Her father was planning to have his own private jet. “Three more years at the maximum — I’ve got it all planned,” he said during a family picnic. But everything started to fall apart that very night when they returned home late. A coup had taken place, and her father was taken away, never to be seen again — executed while the family was in London, where it had fled.

There, she never let it be known who she was. She always lied that she was Eritrean or Somali. “… Our succession of Ethiopian maids, houseboys, or gardener — I must have been close to them, absorbing their ways, so that now, years later and on another continent, I am one of them.” After all the vicissitudes — father’s execution, exile to London, mother’s illness and subsequent death, brother Omar’s spending time in jail on a drugs charge, failed relationship with staunch communist Anwar, the Khartoum University colleague she wanted to marry, but couldn’t because he refused, forced not to marry the religious-minded Tamer, her employer’s brother, who wanted her as his wife — she finds peace and guidance in religion.
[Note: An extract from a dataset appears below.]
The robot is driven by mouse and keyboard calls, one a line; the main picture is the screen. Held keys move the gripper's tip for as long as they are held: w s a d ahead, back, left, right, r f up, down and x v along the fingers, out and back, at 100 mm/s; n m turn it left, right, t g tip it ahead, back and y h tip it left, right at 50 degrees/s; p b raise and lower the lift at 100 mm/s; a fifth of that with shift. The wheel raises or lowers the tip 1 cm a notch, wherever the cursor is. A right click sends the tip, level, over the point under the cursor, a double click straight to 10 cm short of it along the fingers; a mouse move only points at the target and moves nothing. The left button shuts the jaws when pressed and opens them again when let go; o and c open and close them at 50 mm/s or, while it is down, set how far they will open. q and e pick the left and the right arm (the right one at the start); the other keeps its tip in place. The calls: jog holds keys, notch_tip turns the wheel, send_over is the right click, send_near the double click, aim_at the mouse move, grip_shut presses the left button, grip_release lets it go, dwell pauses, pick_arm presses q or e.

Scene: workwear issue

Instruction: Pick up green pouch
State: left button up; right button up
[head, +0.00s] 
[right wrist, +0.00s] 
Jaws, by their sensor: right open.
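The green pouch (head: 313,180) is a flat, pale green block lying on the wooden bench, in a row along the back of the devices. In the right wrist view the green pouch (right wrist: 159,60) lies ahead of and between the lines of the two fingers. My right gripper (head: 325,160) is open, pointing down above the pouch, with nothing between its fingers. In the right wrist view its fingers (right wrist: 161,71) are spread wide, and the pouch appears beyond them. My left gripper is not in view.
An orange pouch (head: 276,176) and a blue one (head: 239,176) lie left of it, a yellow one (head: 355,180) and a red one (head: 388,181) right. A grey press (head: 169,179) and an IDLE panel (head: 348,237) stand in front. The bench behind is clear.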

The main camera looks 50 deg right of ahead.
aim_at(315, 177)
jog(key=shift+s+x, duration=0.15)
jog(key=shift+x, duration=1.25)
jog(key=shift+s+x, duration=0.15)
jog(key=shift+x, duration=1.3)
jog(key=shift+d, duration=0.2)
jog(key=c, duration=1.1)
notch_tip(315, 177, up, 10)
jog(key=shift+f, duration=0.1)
As she tells Omar during a visit to prison: “We weren’t brought up in a religious way, neither of us. We weren’t even friends in Khartoum with people who were religious …. If Baba and Mama had prayed, if you and I had prayed, all of this wouldn’t have happened to us.” What she tells Tamer during a stroll in the park with her employer’s daughter: “We never get lost because we can see the minaret of the mosque and head home towards it,” is true as a guide to life’s real goals and destinations.